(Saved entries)

■ ■ ■ ■ ■ ■ ■

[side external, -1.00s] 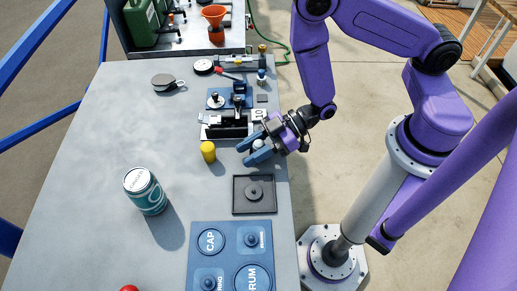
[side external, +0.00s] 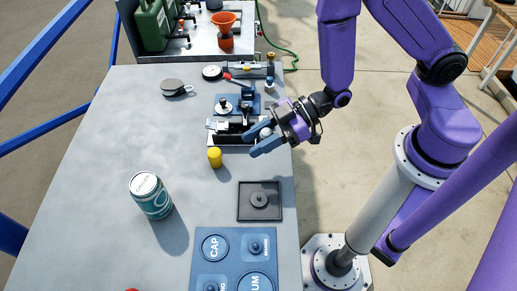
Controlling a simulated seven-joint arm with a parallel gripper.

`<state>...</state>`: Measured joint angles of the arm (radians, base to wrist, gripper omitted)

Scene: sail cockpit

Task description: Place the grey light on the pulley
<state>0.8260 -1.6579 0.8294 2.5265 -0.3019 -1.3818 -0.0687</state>
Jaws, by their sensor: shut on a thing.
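My gripper (side external: 261,141) is over the right edge of the table, with its blue fingers pointing left. It is shut on a small pale grey, rounded thing (side external: 266,132), which looks like the grey light. The fingers hide part of it. It appears to be held above the table, in front of the black and silver fixture. A flat dark grey disc with a small ring at its side (side external: 173,89) lies at the back left of the table and may be the pulley. I cannot tell for sure.
A black square tray (side external: 244,215) with a round hub and a blue board (side external: 208,266) with labelled recesses lie nearer. A yellow cylinder (side external: 215,158) and a teal can (side external: 150,196) stand left of my gripper. The black and silver fixture (side external: 226,126) stands close behind. The table's left middle is clear.

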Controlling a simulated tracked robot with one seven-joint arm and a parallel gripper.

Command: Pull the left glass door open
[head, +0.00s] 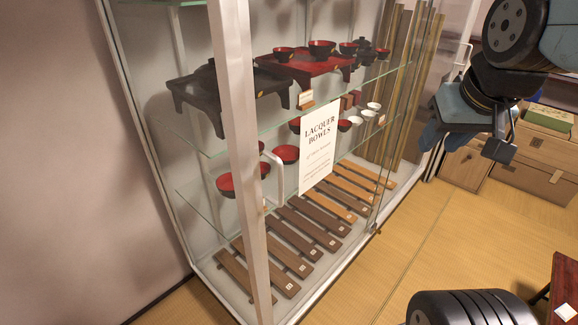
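The left glass door (290,215) is the clear front pane of a tall display cabinet, just right of its pale corner post. It appears shut. A pale, upright bar handle (277,178) shows near its left edge, beside the post. A white sign reading "Lacquer Bowls" (320,148) stands at the pane, right of the handle. My gripper (468,143) hangs at the upper right, apart from the door and well to the right of the handle. It points downward, and nothing shows in it. Its fingers are seen at an angle, so their opening is unclear.
The cabinet's pale corner post (240,150) stands left of the handle. Lacquer bowls and black and red trays sit on glass shelves inside. Wooden boxes (530,165) stand behind my gripper. A red table (564,290) is at lower right. Tatami floor (430,235) before the cabinet is clear.

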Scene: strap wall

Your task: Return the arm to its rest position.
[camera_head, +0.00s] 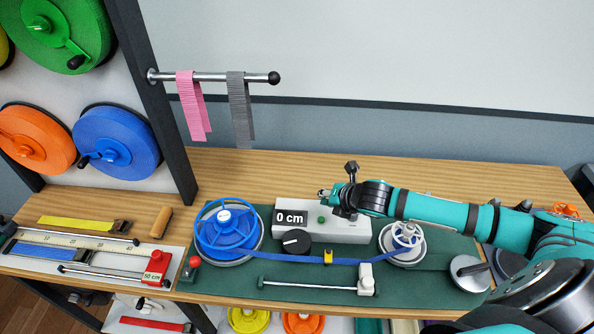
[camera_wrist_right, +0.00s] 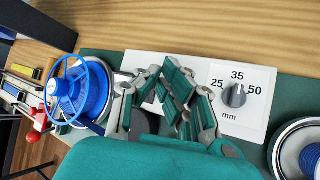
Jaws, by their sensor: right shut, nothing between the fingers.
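My right arm reaches in from the right in the head view, over the back of the green work mat (camera_head: 440,255). Its gripper (camera_head: 328,192) is shut and empty, above the white meter box (camera_head: 345,236) with its "0 cm" display (camera_head: 290,217). In the wrist view the teal and grey fingers (camera_wrist_right: 170,82) are drawn together over a white panel (camera_wrist_right: 215,88). A grey knob (camera_wrist_right: 235,95) marked 25, 35 and 50 mm sits beside them. My left gripper is in neither view.
A blue strap reel (camera_head: 228,232) stands left on the mat, its strap (camera_head: 300,258) running to a small white reel (camera_head: 404,240). A rail (camera_head: 220,77) holds pink and grey straps. Large reels hang on the left wall. Wooden tabletop behind the mat is mostly clear.

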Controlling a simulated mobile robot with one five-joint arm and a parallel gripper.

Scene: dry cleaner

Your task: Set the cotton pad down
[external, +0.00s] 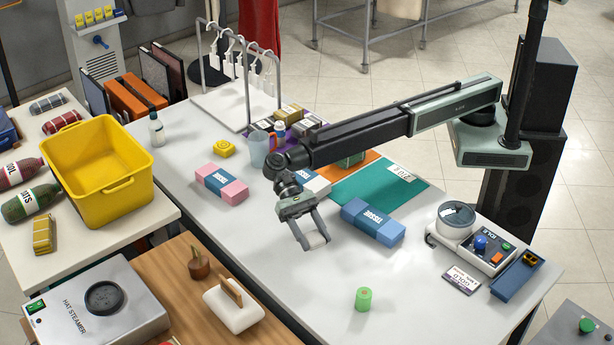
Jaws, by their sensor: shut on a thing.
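My gripper (314,243) hangs from the arm over the white table, pointing down. It is shut on the cotton pad (313,239), a small white piece between its two fingers. The pad is at or a little above the table top; I cannot tell whether it touches. The fingers hide part of its sides.
A blue tissue pack (373,222) lies right of my gripper, and a pink one (221,184) lies to the left. A green mat (378,190) is behind. A green spool (363,299) stands in front. The white table (275,270) is bare around the gripper's front and left.

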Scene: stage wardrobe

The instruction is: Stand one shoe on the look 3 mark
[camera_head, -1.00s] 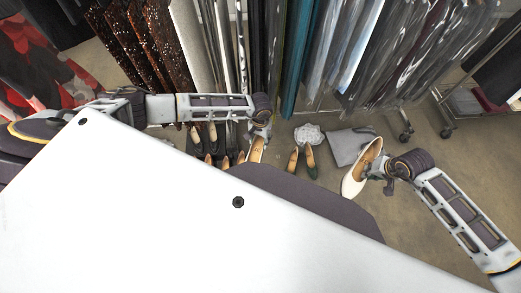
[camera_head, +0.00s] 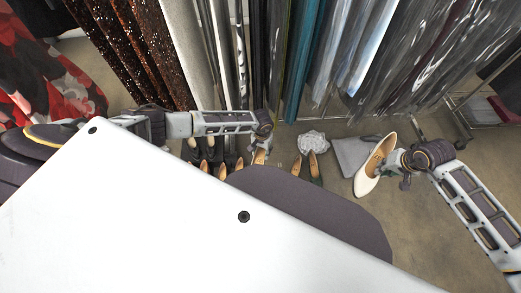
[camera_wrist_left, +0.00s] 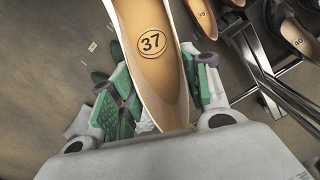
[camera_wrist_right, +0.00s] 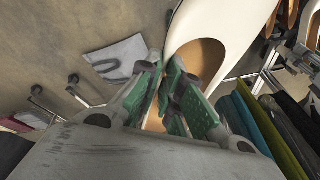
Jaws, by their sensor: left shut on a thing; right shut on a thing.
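My left gripper (camera_wrist_left: 160,95) is shut on a tan-lined shoe (camera_wrist_left: 150,70) with a 37 on its insole. In the head view this shoe (camera_head: 259,157) hangs below the left gripper (camera_head: 263,146), partly hidden by my own body. My right gripper (camera_head: 393,166) is shut on a cream-white pump (camera_head: 367,182) with a tan inside, held tilted. The right wrist view shows the white pump (camera_wrist_right: 232,18) between and beyond the fingers (camera_wrist_right: 168,90). I cannot make out a look 3 mark in any view.
More shoes (camera_head: 205,167) stand on a low rack at left. Hanging garments (camera_head: 300,60) line the back; a wheeled rail (camera_head: 462,125) stands at right.

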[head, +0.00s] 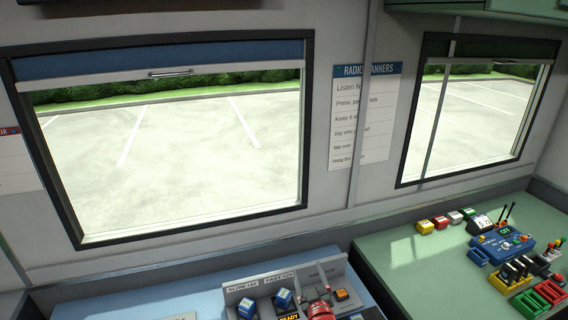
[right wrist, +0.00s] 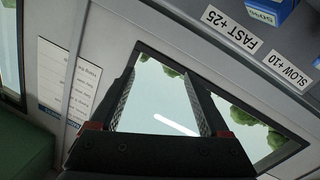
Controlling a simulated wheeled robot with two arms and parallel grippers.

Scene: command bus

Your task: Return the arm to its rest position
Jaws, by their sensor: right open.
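My right gripper (right wrist: 159,75) shows in the right wrist view, with two dark fingers spread apart and red parts near their bases. It is open, and nothing is between the fingers. Beyond the gap is a window (right wrist: 165,110). I cannot make out either gripper clearly in the head view. My left gripper is not in view.
A blue counter (head: 150,300) holds a grey console (head: 240,290) with blue boxes (head: 284,299) and a red object (head: 320,311) at the bottom edge. The green counter (head: 410,270) at right carries a blue radio (head: 502,243) and coloured trays (head: 525,303). Its left part is clear.

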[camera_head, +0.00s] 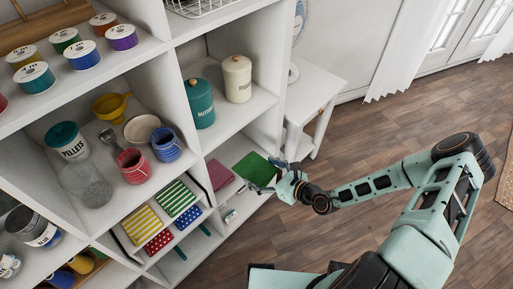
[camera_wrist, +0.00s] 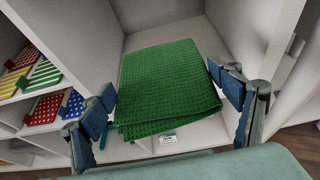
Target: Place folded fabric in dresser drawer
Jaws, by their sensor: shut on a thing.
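The green folded fabric (camera_head: 253,167) is at the cabinet's lower right cubby. In the wrist view the green fabric (camera_wrist: 168,88) is a textured, flat, layered square. My gripper (camera_head: 268,184) is shut on it, with one blue finger at its left edge and one at its right edge. I cannot tell whether the fabric touches the shelf beneath.
A maroon flat item (camera_head: 219,174) lies in the cubby left of the green fabric. Cubby walls (camera_wrist: 80,45) stand close on both sides. Canisters (camera_head: 199,103) and cups (camera_head: 133,166) fill shelves above. A white side table (camera_head: 316,88) stands behind; the floor (camera_head: 360,125) at right is clear.

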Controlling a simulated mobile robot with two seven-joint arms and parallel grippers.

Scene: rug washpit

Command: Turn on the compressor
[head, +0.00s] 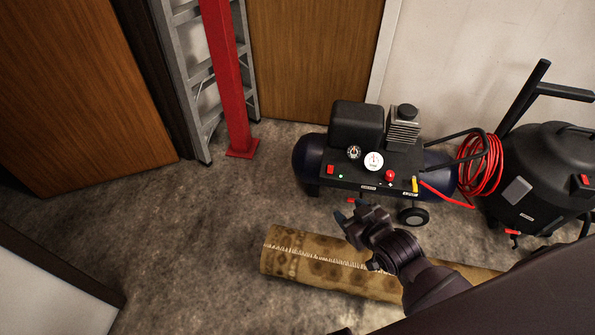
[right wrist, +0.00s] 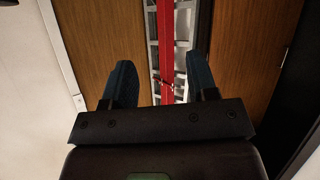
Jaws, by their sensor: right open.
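The compressor (head: 400,165) stands on the floor by the back wall in the head view. It has a dark blue tank, a black motor housing, a control panel with two round gauges, a red switch (head: 330,170) at the panel's left end and a red knob (head: 390,175) further right. My right gripper (head: 350,212) is in front of the compressor, below its panel in the picture and apart from the switch. In the right wrist view its two fingers (right wrist: 160,85) are spread with nothing between them. My left gripper is not in view.
A rolled patterned rug (head: 310,262) lies on the floor under my right arm. A black vacuum (head: 545,180) and a coiled red hose (head: 480,165) are at the right. A red post (head: 228,80) and a metal ladder (head: 200,75) stand at the back left. The left floor is clear.

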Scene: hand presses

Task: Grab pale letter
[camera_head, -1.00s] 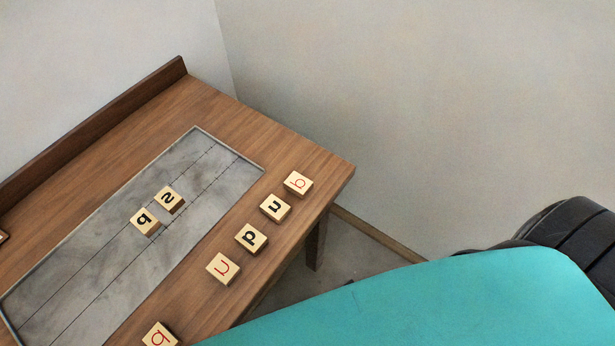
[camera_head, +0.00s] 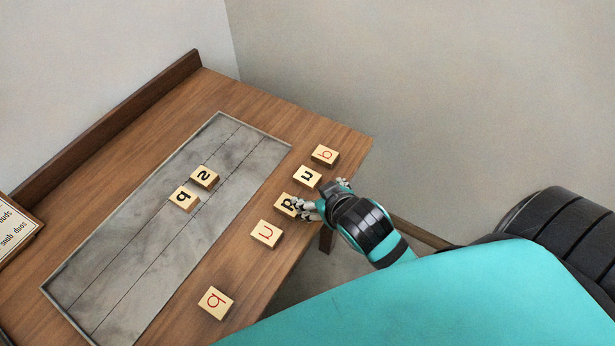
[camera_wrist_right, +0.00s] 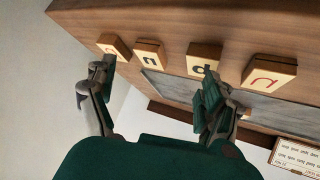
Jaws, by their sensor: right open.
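Several pale wooden letter tiles lie in a row on the brown tabletop's right side: a red-lettered tile (camera_head: 325,155) at the far end, a black "n" tile (camera_head: 307,178), a black "d" tile (camera_head: 283,203), a red "n" tile (camera_head: 266,234) and another red-lettered tile (camera_head: 215,302). My right gripper (camera_head: 325,193) is open at the table edge, beside the black "n" and "d" tiles. One finger partly covers the "d" tile. In the right wrist view the open gripper (camera_wrist_right: 160,74) has its fingers spread around the black "n" tile (camera_wrist_right: 149,55), apart from it. My left gripper is out of view.
A grey inset panel (camera_head: 110,270) holds two tiles, an "s" tile (camera_head: 205,176) and a second black-lettered tile (camera_head: 184,196). A word card (camera_head: 15,232) lies at the left. A raised wooden ledge (camera_head: 110,125) runs along the back. Walls stand behind.

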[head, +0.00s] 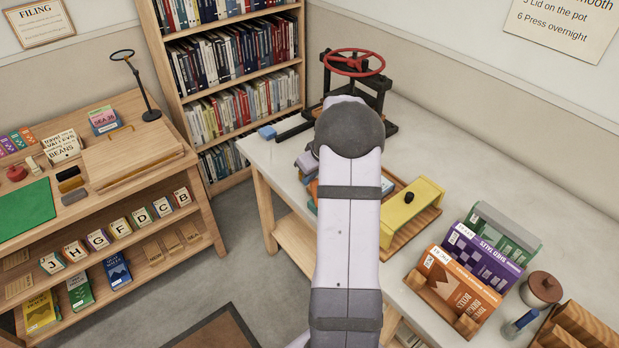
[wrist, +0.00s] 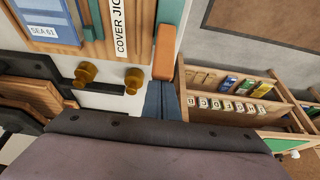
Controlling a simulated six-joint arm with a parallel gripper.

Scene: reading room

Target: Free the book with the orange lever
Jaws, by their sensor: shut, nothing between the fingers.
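In the wrist view, the orange lever (wrist: 164,50) runs along the right edge of a wooden jig (wrist: 143,42) labelled "COVER JIG". A blue book (wrist: 42,24) with a "SEA 61" label lies in the jig at the upper left, partly cut off by the frame. Green bars and two brass knobs (wrist: 86,73) show beside it. My gripper (wrist: 162,97) is shut and empty, its blue-grey fingers close below the lever's near end. I cannot tell whether they touch it. In the head view my arm hides the gripper and most of the jig.
A red-wheeled press (head: 354,63) stands at the back of the white table (head: 450,140). A yellow box (head: 411,206) sits right of my arm. Orange (head: 459,290) and purple (head: 484,256) books stand at the front right, near a brown pot (head: 541,289).

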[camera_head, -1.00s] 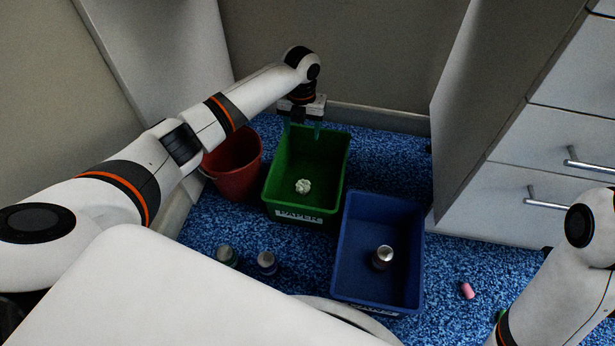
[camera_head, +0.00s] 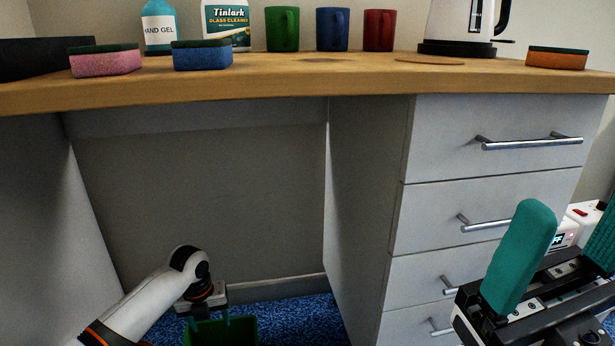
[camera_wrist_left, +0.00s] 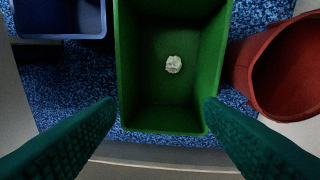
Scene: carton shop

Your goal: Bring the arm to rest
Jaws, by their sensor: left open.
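My left gripper (camera_head: 209,324) hangs above the far end of the green bin (camera_head: 240,332) under the desk, at the lower left of the head view. In the left wrist view its two teal fingers (camera_wrist_left: 160,105) are wide apart with nothing between them. Below them the green bin (camera_wrist_left: 125,62) holds a crumpled white paper ball (camera_wrist_left: 174,64) on its floor. My right gripper (camera_head: 565,245) is large and close at the right of the head view, its teal fingers apart and empty, in front of the drawers.
A wooden desktop (camera_head: 300,86) spans the head view, bearing sponges, bottles, mugs and a kettle. A drawer unit (camera_head: 490,145) stands on the right. In the wrist view a red bin (camera_wrist_left: 285,70) and a blue bin (camera_wrist_left: 60,18) flank the green one.

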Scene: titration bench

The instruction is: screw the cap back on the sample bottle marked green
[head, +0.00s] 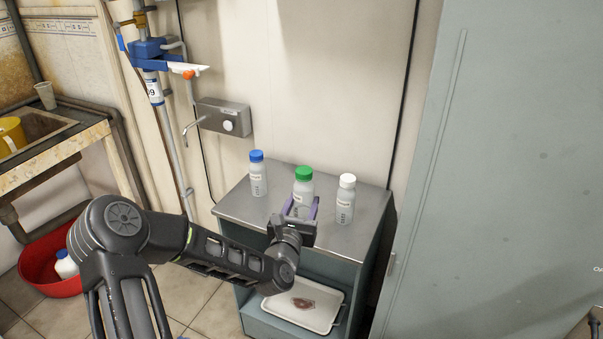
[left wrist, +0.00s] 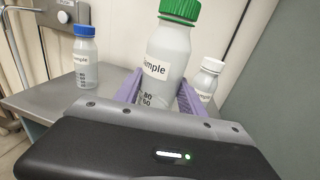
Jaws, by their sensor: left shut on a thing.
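The sample bottle with the green cap (head: 304,187) stands upright in the middle of the small metal cabinet top. Its green cap (left wrist: 181,9) sits on the bottle's neck; I cannot tell how tight it is. In the left wrist view the bottle (left wrist: 167,55) is between the purple fingers. My left gripper (head: 301,209) is shut on the bottle's body, below the cap, from the front. The gripper hides the bottle's lower part in the head view. My right gripper does not show.
A blue-capped bottle (head: 258,175) stands to the left and a white-capped bottle (head: 345,200) close to the right on the cabinet top (head: 236,207). A tray (head: 325,322) lies on the shelf below. A wall unit (head: 222,117) is behind; a tall grey cabinet (head: 500,180) bounds the right.

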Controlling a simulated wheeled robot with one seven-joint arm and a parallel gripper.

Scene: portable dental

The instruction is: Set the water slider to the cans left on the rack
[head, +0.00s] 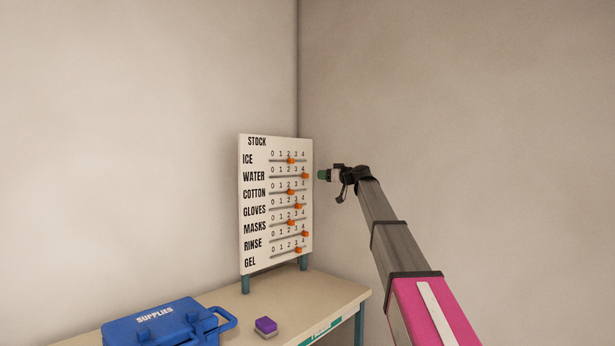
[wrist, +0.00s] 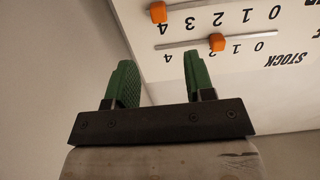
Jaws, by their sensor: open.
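The white STOCK board (head: 249,205) stands upright on the table, with labelled slider rows. The water slider's orange knob (head: 305,176) sits at the right end of its track, at 4. In the wrist view the board is upside down, and the water knob (wrist: 157,12) is at the top edge. The ice knob (head: 291,160) sits near 2 in the row above water. My gripper (head: 322,175) is just right of the board, level with the water row. In the wrist view its green fingers (wrist: 158,62) are spread with nothing between them. No rack or cans are in view.
Below the board is a beige table (head: 335,291). A blue SUPPLIES case (head: 160,325) and a small purple-topped block (head: 265,327) are on it. Walls meet in a corner behind the board. The air right of the board is clear apart from my arm.

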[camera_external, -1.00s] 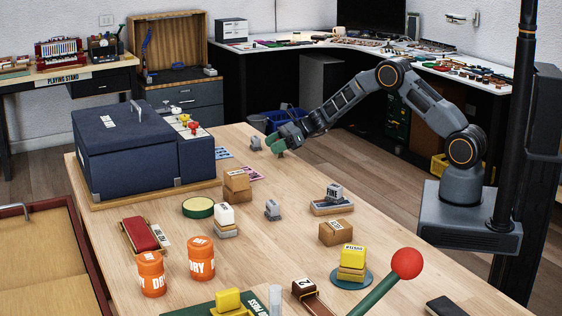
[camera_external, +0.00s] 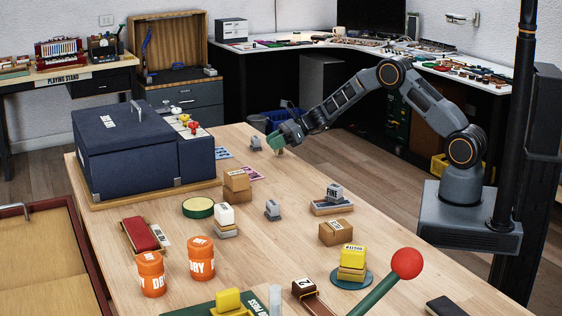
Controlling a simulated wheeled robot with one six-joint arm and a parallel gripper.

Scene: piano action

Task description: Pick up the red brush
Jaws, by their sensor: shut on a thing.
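My gripper (camera_external: 279,145) is at the far edge of the wooden table, low over its top, with green fingers. It is shut on a small thing, of which only a pale bit shows below the fingertips; I cannot tell what it is. A red, brush-like block (camera_external: 142,234) with a tan base lies at the table's left side, with a white tag beside it. It is well apart from my gripper. I cannot tell for sure that it is the red brush.
A large dark blue case (camera_external: 130,150) stands at the back left of the table (camera_external: 290,235). A small grey block (camera_external: 256,143) is close left of my gripper. Orange jars (camera_external: 201,258) and a red-knobbed green lever (camera_external: 407,263) stand nearer the front. Bare wood lies right of my gripper.

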■ ■ ■ ■ ■ ■ ■

The request: Copy each line of the records above that carries the word "Your".

Exercise response:
Your task: Return the arm to its rest position.
Your task: Set the cotton pad down
Your task: Return the arm to its rest position
Your goal: Bring the arm to rest

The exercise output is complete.